Can her attraction to the man’s son, Hayden, push away the gnawing feeling that something is not right about her new situation? Can he really teach her how to control her curse? Is the shadowy group known as “The Facility” behind the accident that killed her dad?

Didja Like It?: This book has the fingerprints of a high-strung indie all over it. Sometimes I feel like there’s a computer program that writers access where they insert a few details about their characters, insert plot/bad guy here, and, voilà! The printer spits out the formula’d final product where emotion is ratcheted up to the nth degree whether the situation demands it or not.

It is written in that particular style that is so common in YA – the melodramatic romance, the overly-wrought, overly-felt, overly-described novel. Words are used like a fist, a slap, a bucket of water over the head. Everything is felt in the dry mouth, the caught throat, the thumping heart, the icy stomach, the tingling ladybits. All emotions are worn on sleeves; all intuitions acted upon (whether good or ridiculous); all girls think they’re ugly (either from scars on the inside or outside), all boys are tousle-haired, long-eyelash’d, eyebrow quirking, mouth smirking hot and muscled. So, of course, it is always a surprise when that same boy is attracted to our Plain Damaged Jane. Then, it all makes sense: he is deep and flawed himself.

Ah, yes. I get it. It’s the girl version of the average Joe depicted in porn (or so I’ve been told), right? If the guy in the movie can look like Mr. Anyman, and he gets the (hot) girl, then there’s hope for the rest of us! So easy for the reader who possibly already sees herself as OK (at best), and unwanted, unattractive, unloved (at worst) to want the heroine to be that way. Especially if meeting Mr. So-Hot-That-Everyone-Wants-Him means he only has eyes for our Broken Lass? She is whole because someone gorgeous can see her soul. And he loves her. Who doesn’t like the sound of that? Well, I, for one, think that’s a theme from which we could use a well-deserved break.

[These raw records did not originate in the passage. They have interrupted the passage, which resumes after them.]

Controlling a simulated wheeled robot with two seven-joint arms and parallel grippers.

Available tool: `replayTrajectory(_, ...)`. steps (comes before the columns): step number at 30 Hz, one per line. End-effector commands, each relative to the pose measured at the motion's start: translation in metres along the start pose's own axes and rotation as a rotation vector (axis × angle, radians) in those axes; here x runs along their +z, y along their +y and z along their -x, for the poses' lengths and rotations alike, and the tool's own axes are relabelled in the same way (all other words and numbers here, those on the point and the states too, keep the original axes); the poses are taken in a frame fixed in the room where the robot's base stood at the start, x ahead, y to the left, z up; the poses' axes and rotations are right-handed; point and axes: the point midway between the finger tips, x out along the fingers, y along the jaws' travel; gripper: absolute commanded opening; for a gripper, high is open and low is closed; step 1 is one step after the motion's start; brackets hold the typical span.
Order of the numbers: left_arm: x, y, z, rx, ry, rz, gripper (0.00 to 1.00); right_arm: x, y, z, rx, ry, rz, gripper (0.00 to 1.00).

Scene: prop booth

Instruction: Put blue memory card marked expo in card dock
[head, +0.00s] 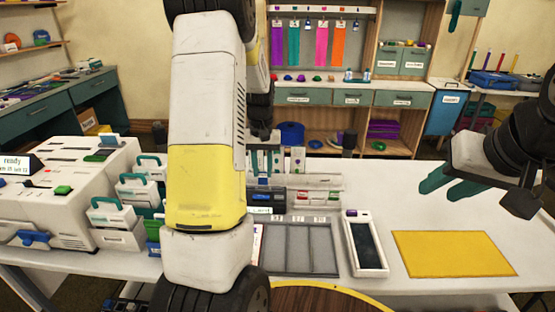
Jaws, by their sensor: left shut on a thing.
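My left arm fills the middle of the head view; its gripper (265,158) shows only partly behind the arm, low over the back of the table. It is shut on a thing that I cannot make out. My right gripper (452,188) is open and empty above the right part of the table, its teal fingers apart. A white slotted machine (75,185) with a "ready" display stands at the left; I cannot tell if it is the card dock. A blue piece (35,237) sits at its front. I cannot make out an expo marking on any card.
White boxes with teal handles (118,222) stand beside the machine. A grey sectioned tray (300,250), a white tray with a dark inset (366,243) and a yellow mat (454,253) lie on the white table (395,205). Clear holders (315,190) stand behind the sectioned tray.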

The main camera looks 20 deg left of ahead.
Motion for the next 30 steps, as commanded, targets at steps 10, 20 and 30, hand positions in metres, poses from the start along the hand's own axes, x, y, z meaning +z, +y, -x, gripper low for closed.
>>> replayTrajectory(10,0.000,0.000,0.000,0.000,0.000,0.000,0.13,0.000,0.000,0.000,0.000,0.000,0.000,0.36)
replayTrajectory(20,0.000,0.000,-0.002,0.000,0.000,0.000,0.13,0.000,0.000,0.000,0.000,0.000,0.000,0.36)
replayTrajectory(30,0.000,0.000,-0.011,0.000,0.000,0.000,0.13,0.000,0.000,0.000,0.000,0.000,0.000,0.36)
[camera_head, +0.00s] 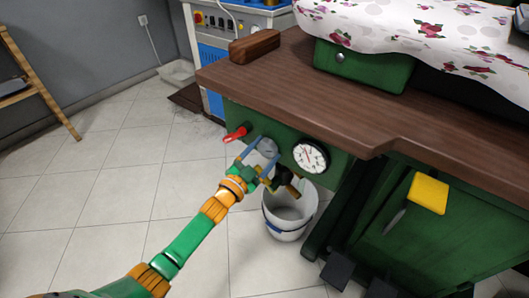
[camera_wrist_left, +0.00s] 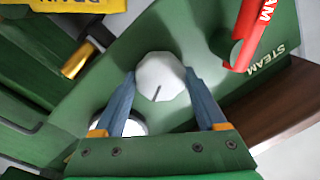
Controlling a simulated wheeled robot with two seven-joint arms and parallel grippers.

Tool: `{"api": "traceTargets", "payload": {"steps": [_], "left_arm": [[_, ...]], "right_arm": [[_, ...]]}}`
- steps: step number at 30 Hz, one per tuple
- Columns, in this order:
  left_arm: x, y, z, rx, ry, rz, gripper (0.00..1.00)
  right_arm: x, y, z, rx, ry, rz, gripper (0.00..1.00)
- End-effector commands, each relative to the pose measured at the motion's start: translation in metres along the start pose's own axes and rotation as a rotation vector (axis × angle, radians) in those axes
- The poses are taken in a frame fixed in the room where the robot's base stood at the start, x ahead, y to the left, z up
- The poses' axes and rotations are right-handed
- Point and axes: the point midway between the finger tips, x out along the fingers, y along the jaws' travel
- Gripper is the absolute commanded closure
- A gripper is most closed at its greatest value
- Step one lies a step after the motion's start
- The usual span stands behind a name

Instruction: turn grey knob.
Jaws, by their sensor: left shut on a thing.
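The grey knob (camera_wrist_left: 160,78) is a pale, many-sided dial with a dark pointer line, on the green front panel (camera_wrist_left: 205,60) of the table. In the head view the knob (camera_head: 267,148) sits between the red lever and the round gauge, partly behind my gripper. My left gripper (camera_wrist_left: 160,88) has its two blue fingers on either side of the knob and is shut on it. In the head view the left gripper (camera_head: 258,158) reaches the panel from the lower left. My right gripper is in neither view.
A red steam lever (camera_head: 236,134) is left of the knob, and a white gauge (camera_head: 310,156) is right of it. A brass-ended valve (camera_wrist_left: 78,60) is close by. A white bucket (camera_head: 288,222) stands below. The brown tabletop (camera_head: 300,90) overhangs the panel.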

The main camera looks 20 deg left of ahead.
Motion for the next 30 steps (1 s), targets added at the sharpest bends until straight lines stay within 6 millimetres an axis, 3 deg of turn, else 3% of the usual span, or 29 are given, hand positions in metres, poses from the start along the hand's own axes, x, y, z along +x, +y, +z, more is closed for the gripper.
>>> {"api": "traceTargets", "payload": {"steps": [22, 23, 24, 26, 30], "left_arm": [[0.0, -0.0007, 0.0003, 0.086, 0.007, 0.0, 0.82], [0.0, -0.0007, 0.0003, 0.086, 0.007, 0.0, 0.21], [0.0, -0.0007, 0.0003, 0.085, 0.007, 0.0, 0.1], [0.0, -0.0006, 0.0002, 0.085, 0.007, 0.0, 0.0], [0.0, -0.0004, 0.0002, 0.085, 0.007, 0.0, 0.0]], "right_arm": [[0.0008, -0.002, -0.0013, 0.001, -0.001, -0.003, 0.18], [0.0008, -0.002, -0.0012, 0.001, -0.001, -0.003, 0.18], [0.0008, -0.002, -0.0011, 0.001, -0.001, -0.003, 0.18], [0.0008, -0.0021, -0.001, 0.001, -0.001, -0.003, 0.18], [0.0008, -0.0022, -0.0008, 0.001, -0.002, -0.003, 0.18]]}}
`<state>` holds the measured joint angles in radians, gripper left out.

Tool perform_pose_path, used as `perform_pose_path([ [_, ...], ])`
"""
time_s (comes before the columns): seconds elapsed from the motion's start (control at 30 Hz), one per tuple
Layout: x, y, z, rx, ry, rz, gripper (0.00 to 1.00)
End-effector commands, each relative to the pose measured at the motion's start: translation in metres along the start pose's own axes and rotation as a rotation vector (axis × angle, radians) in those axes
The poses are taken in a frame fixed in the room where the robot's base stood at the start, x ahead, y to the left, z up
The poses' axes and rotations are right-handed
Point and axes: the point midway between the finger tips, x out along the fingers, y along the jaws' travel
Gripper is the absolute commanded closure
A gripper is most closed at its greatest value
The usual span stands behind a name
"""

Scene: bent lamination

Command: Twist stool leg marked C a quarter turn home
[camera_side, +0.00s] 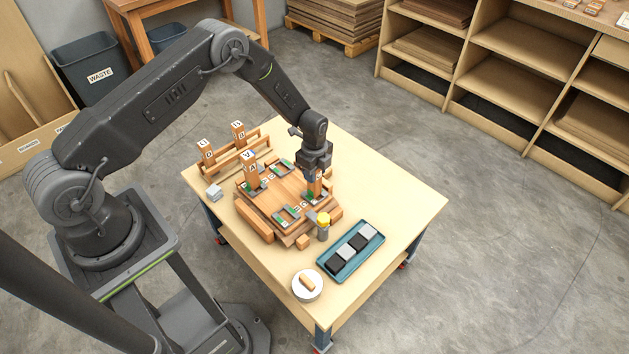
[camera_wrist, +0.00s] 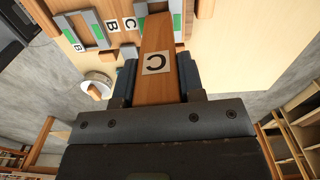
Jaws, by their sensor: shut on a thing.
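The wooden stool leg marked C (camera_wrist: 156,88) stands between the two fingers of my gripper (camera_wrist: 158,80) in the wrist view, its C label facing the camera. In the side view my gripper (camera_side: 315,172) is shut on this leg (camera_side: 314,188) at the right corner of the wooden stool seat (camera_side: 284,190). The leg's foot is at the corner socket; how it sits there is too small to tell. In the wrist view a C label (camera_wrist: 130,23) and a B label (camera_wrist: 111,26) show on the seat. Another leg (camera_side: 250,170) stands upright at the seat's left corner.
Two more legs stand in a wooden rack (camera_side: 238,158) at the back left. A yellow-capped bottle (camera_side: 323,226), a teal tray (camera_side: 351,251) with dark and light blocks, and a white dish (camera_side: 307,285) are at the front. The table's right side (camera_side: 400,200) is clear.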

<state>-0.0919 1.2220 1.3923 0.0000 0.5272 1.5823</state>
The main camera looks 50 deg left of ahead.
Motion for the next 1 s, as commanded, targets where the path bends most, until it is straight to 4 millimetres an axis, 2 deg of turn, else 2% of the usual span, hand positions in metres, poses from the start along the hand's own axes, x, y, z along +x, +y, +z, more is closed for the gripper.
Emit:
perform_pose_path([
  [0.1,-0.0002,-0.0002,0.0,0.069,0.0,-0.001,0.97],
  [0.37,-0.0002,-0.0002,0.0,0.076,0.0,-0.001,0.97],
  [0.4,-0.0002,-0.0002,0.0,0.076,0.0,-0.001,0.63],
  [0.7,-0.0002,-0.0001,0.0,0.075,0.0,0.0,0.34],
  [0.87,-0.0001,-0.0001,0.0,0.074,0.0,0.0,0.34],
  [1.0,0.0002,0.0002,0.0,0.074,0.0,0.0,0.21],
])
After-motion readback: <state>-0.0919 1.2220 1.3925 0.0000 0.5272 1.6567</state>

Anything Else to Mention?: I really had to push myself to finish this. Unfortunately, I had already read several books that were similar to this book: Jenny Pox and The Dream Catcher series, for example, so nothing here was new or fresh. I didn’t really care about any of the characters; the little sister in this story was annoying and unreal – the kind of kid I could see Shirley Temple playing in a movie.

To Read or Not To Read: Sigh. I know that many people love the writings of Ms. Armentrout, but, in this case, I did not. So I will say whether you read this or not depends on how you feel about the rest of my review.

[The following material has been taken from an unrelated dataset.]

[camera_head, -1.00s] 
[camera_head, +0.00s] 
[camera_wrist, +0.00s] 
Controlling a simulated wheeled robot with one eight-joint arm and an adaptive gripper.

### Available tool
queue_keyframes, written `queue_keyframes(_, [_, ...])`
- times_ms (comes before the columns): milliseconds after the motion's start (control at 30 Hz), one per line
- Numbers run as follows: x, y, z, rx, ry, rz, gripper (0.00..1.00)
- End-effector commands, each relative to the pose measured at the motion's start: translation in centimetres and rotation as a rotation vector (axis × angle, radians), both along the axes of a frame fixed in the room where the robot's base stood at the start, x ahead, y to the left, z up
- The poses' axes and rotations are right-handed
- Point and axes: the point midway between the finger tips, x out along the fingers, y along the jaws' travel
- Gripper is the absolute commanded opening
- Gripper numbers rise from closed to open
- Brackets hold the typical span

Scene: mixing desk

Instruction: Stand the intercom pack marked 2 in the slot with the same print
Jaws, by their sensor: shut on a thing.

Cursed by Jennifer L. Armentrout was published September 18, 2012 by Spencer Hill Press. Ink and Page picked this book up from the library, so no one had a choice about whether it was reviewed.

Rating: 2

Genre: Young Adult Fiction Paranormal Romance
Ages: 12 and up
You Might Want to Know: Minor descriptions of violence.

2 thoughts on “BriefINK Review: ‘Cursed’ by Jennifer L. Armentrout”

  1. I totally get where you’re coming from, but I have to say that I don’t mind these “formulaic” elements in a story if they’re done well. I do think that most girls (and even women) can relate to the “I don’t feel very special” heroine and like to see her blossom. I agree that it’s sad when the cool guy ends up being the most important thing that makes her okay with herself, though. Not sure if I’ll check this one out or not, but I haven’t been completely talked out of it! 🙂

    1. Nicole: Absolutely, the key phrase here being “if they’re done well.” In this case, I thought the characters were mighty two-dimensional. I read some other reviews after I posted mine, and I agree with one person who said something to the effect of “there are only 7 plots under the sky and so it depends on the characters” to pump up a story.

      Do read it and let me know what you think!